→ **Brief**: Track down the lines that contain "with" and copy them.

* begin Stored data *

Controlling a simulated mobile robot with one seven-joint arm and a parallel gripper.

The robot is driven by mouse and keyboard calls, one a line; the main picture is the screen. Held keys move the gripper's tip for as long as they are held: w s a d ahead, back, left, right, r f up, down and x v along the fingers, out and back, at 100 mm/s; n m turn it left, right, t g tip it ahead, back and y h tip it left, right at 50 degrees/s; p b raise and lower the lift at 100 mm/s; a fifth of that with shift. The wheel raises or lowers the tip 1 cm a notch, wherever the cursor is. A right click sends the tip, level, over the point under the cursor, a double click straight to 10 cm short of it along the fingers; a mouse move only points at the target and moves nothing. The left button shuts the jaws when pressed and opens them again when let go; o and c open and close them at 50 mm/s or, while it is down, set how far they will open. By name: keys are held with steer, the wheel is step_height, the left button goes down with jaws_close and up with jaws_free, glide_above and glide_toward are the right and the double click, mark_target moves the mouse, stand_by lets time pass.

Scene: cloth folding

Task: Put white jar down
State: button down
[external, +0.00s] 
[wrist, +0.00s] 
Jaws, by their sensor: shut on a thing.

* end Stored data *

→ **Solution**:
Controlling a simulated mobile robot with one seven-joint arm and a parallel gripper.
The robot is driven by mouse and keyboard calls, one a line; the main picture is the screen. Held keys move the gripper's tip for as long as they are held: w s a d ahead, back, left, right, r f up, down and x v along the fingers, out and back, at 100 mm/s; n m turn it left, right, t g tip it ahead, back and y h tip it left, right at 50 degrees/s; p b raise and lower the lift at 100 mm/s; a fifth of that with shift. The wheel raises or lowers the tip 1 cm a notch, wherever the cursor is. A right click sends the tip, level, over the point under the cursor, a double click straight to 10 cm short of it along the fingers; a mouse move only points at the target and moves nothing. The left button shuts the jaws when pressed and opens them again when let go; o and c open and close them at 50 mm/s or, while it is down, set how far they will open. By name: keys are held with steer, the wheel is step_height, the left button goes down with jaws_close and up with jaws_free, glide_above and glide_toward are the right and the double click, mark_target moves the mouse, stand_by lets time pass.

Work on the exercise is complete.